El cine negro acaba siendo tan oscuro que irrita las pupilas y la paciencia del espectador curioso. La manía por entorpecer lo sencillo con momentos tórridos (de maldad y deseo) complica las cosas cuando los cariños verbales se convierten en apellidos repetitivos, de intensidad sofocante. El culebrón triunfa sin grandes esfuerzos. ¡Qué bien siente ser joven cuando los protagonistas de momentos simplistas paladean un estilo de vida desenvuelto, donde el problema principal de uno es la paternidad mientras que la otra parte no desea hablar del tema ni por asomo. Este germen del distanciamiento destruye en vez de cimentar, hace a las personas vulnerables lejos de acercar posiciones y llamar a una reconciliación dolorosa pero no imposible. La pareja perfecta, con imperfecciones y anhelos enfrentados, hace de la convivencia un lecho común artificial, en gran parte debido a interpretaciones artificiales. Produce rechazo con su pérdida de autoestima mientras se deja seducir fácilmente por un pasado que renace disfrazado de cordero.

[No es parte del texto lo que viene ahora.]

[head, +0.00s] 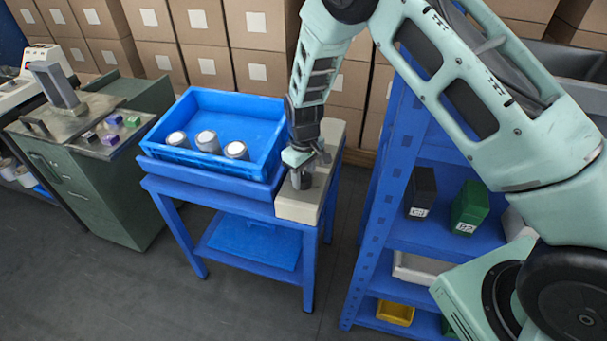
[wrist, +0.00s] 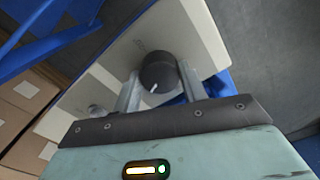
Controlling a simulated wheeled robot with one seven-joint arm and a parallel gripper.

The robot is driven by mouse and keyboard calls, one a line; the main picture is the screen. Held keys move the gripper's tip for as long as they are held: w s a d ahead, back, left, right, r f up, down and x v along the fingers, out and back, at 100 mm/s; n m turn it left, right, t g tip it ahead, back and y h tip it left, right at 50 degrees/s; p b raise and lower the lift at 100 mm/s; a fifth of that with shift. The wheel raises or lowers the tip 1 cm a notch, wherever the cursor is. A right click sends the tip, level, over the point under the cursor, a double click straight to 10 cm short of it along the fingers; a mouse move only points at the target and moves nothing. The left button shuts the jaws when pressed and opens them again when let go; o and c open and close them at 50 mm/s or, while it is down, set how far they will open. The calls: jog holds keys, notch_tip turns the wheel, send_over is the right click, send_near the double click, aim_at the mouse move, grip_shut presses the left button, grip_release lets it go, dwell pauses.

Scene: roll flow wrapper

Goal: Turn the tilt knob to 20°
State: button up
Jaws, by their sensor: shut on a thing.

David y Álex viven en un mundo alejado del
mileurismo como estereotipos del gai sin problemas económicos, acosados por el pretérito individual con ganas de fastidiar una rutina burguesa entre gestos de amor homosexual. Su acaramelamiento sintáctico neutraliza un suspense frustrado que agoniza en el fuego de su inconsistencia. La comunicación agobiante con lenguaje de telenovela mejicana mala no admite cuestionamientos sobre una validez presumible. Hay mucha cosmética y poca sinceridad varonil. Pedro Casablanc aporta algo de savia donde sólo existe desierto. ¿La paternidad ha servido como pretexto para modelar vivencias conectadas que no son tan liberales como parecen? Todo es falso y previsible en un contexto que hace del presente una pesadilla con cuerpo de hermana vengativa.